The north end of the island rises steeply from the shore and provides fine views out over the Strait of Georgia, especially at Giovando Lookout.
On the island’s eastern shore is Kanaka Bay, named after Peter Kakua, a native Hawaiian, probably brought over as a laborer by the Hudson’s Bay Co. Along the bay’s north shore is a forest of Madrona trees with red bark lit up by the sun.
At Kanaka Bay, when the tide floods on a hot afternoon, the waist-deep water warms for swimming. The rock-and-sand bottom, dry at low tide, is heated by the sun and turns the water warm as the tide comes in.

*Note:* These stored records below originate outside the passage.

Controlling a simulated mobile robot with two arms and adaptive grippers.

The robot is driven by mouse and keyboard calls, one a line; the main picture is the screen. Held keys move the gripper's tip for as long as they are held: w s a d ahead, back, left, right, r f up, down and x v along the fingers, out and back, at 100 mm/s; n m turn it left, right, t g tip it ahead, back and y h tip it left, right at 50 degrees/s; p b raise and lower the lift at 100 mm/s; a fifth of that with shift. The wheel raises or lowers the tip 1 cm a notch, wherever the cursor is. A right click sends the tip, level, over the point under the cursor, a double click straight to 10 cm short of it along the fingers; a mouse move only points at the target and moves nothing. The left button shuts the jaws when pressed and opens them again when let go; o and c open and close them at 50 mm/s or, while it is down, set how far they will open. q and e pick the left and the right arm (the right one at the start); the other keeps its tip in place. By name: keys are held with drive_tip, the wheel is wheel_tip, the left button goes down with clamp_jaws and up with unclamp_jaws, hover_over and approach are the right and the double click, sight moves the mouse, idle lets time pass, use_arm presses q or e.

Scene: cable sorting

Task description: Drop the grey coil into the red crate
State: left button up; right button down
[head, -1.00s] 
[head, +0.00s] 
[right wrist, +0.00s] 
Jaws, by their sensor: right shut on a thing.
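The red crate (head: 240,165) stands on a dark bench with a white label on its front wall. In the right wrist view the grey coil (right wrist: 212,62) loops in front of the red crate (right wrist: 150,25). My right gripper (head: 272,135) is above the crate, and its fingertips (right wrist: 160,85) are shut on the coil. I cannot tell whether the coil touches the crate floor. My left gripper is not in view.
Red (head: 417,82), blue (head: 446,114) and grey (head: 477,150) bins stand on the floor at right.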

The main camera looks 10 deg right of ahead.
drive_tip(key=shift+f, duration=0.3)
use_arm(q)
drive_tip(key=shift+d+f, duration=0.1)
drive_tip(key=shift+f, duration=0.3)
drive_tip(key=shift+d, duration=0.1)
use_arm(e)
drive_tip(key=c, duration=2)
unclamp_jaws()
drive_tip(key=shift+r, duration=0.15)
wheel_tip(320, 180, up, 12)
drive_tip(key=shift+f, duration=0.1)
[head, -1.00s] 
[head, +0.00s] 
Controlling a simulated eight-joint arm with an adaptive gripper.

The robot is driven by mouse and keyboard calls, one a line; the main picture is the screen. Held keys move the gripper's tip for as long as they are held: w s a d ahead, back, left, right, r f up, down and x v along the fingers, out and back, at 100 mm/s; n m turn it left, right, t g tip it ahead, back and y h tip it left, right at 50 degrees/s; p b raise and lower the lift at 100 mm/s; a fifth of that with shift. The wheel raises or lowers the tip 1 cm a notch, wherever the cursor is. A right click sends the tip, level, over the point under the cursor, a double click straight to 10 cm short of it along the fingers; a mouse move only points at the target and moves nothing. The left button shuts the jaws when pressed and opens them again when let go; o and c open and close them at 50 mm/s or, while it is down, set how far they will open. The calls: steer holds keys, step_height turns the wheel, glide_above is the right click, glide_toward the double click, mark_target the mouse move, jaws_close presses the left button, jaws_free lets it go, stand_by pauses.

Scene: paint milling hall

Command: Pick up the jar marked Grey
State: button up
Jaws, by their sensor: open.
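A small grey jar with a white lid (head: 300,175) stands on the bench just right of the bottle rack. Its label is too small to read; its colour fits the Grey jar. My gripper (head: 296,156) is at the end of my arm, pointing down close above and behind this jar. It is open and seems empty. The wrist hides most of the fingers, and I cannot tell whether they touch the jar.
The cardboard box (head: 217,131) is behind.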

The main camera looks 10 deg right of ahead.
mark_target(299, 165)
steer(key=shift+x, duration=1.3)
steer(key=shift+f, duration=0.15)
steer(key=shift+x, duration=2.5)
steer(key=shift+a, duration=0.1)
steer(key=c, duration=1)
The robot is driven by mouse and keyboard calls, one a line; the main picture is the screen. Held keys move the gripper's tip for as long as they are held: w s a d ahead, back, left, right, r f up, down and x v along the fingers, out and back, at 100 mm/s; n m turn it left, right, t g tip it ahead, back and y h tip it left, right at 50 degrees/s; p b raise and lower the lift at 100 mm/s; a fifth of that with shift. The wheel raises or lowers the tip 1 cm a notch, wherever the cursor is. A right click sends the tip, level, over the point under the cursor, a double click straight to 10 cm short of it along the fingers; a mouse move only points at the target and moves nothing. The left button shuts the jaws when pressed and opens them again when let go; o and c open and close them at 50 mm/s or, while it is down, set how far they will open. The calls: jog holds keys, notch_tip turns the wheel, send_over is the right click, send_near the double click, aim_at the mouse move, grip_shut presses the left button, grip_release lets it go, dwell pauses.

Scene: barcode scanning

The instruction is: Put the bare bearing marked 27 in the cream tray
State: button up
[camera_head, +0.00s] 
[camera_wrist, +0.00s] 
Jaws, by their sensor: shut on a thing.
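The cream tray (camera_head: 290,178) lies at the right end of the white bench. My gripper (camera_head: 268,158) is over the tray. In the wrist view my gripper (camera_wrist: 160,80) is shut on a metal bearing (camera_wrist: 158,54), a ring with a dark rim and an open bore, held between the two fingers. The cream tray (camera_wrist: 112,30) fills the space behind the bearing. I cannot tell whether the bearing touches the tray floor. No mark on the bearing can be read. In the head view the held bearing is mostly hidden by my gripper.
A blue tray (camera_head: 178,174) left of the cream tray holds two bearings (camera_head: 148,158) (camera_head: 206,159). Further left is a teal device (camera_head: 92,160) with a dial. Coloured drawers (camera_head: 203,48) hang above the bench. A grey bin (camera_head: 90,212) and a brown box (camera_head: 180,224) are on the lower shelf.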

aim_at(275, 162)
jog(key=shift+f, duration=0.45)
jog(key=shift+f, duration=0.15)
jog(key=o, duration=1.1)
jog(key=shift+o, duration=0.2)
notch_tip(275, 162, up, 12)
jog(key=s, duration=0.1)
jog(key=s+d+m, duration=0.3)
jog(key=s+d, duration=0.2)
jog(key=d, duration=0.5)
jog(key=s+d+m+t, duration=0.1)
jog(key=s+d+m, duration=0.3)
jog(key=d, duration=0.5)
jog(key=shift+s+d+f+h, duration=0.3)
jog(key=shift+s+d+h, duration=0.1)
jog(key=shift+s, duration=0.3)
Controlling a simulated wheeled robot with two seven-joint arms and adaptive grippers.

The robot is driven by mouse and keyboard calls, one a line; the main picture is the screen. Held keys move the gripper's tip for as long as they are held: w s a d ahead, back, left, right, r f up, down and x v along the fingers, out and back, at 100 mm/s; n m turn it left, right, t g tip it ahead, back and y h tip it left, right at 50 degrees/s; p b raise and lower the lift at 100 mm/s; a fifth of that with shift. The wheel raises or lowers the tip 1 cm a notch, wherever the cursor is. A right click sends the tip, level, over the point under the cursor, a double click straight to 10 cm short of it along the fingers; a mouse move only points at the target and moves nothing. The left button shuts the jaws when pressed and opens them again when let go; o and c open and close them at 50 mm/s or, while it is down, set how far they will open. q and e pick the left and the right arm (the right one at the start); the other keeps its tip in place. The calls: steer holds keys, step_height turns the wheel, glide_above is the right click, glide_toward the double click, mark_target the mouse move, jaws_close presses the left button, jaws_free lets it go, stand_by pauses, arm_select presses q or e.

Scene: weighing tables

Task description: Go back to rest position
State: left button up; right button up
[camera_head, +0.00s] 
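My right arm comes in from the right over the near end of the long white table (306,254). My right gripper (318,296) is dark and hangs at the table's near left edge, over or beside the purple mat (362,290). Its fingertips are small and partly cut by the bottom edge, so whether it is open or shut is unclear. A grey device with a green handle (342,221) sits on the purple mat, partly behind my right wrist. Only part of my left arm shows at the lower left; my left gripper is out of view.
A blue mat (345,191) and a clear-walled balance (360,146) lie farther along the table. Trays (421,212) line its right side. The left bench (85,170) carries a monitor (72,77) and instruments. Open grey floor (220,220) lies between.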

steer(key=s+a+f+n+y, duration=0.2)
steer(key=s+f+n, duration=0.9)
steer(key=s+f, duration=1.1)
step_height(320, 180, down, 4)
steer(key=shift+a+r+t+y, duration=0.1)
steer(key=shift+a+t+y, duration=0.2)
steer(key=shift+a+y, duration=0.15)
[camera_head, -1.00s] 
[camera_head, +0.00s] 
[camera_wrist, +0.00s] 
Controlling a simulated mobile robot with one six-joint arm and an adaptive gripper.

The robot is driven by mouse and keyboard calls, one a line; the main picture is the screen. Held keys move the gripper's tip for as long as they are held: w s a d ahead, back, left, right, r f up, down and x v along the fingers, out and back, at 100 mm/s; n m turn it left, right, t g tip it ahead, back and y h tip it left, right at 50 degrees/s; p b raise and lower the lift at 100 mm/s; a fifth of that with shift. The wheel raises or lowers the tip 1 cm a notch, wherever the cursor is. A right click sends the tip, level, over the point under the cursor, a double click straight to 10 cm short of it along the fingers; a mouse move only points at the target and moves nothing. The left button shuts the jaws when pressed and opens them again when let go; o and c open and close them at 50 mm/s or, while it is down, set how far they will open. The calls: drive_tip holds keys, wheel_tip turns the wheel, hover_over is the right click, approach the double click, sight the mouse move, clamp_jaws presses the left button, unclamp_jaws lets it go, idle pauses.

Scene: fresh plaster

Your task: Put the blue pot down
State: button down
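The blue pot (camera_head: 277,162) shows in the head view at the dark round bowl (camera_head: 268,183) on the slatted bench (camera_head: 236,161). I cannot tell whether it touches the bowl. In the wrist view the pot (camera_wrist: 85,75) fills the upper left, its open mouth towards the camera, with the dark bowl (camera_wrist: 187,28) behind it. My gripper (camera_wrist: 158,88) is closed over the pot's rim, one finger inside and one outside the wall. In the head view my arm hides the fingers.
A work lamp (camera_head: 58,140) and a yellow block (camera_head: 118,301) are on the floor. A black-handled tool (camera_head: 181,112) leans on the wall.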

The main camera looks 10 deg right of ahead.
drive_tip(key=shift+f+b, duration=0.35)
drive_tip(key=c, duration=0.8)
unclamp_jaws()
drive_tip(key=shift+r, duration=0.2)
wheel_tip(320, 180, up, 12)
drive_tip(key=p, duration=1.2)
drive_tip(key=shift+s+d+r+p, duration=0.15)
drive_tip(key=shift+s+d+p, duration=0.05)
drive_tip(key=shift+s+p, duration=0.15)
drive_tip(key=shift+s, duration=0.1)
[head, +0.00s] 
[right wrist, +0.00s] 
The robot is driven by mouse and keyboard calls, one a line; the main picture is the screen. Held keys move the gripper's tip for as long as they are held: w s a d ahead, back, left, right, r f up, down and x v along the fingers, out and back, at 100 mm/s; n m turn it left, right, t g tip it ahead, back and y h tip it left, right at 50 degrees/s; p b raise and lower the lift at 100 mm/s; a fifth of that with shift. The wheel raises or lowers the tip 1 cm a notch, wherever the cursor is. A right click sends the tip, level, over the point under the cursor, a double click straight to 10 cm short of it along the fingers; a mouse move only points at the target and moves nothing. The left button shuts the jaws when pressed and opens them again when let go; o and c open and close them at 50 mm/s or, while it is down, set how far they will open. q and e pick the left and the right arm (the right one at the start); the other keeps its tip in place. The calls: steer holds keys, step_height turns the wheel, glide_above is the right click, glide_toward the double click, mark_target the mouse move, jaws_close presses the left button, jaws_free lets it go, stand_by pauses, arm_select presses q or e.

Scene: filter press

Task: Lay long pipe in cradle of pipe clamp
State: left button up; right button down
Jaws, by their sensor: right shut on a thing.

From the shoreline trail, several trails lead inland through the forested interior of evergreens, alders, maples, oaks and moss-covered forest floor toward beautiful Mallard Lake. The lake was originally manmade, to supply water to the mine shafts below. Today, however, it looks very natural, playing host to muskrats, beavers and different species of fish. A bald eagle perched in a dead snag, and the forest was reflected in the pond’s mirror-like surface.
The island is teeming with wildlife, and we were lucky enough to encounter rare albino raccoons, rabbits, otters and deer.
Back at the dock area, the old Pavilion houses an interpretive center and a café that serves a menu of fast food and beverages — and generous servings of ice cream in a cup or on a sugar cone, which were very refreshing after our trek around the island. Surrounding the Pavilion are playground equipment, volleyball courts, horseshoe pits and an over-sized checkerboard.
Dinghy to Dinner
For dinner, it was back in the dinghy to motor over to nearby Protection Island and Canada’s first floating pub, the Dingy Dock Pub. In addition to draft beers and other beverages, the pub serves a wide selection of seafood, hamburgers, fish and chips, stir-fry, salads and pizzas. In summer, live entertainment is featured on Friday and Saturday evenings.
Back on Easy Goin’, the sun set behind the mountain backbone of Vancouver Island, turning the sky brilliant shades of red. Sitting on the back deck in the warm evening air, we toasted Newcastle Island and committed to return, as the lights of Nanaimo twinkled across the darkening hills.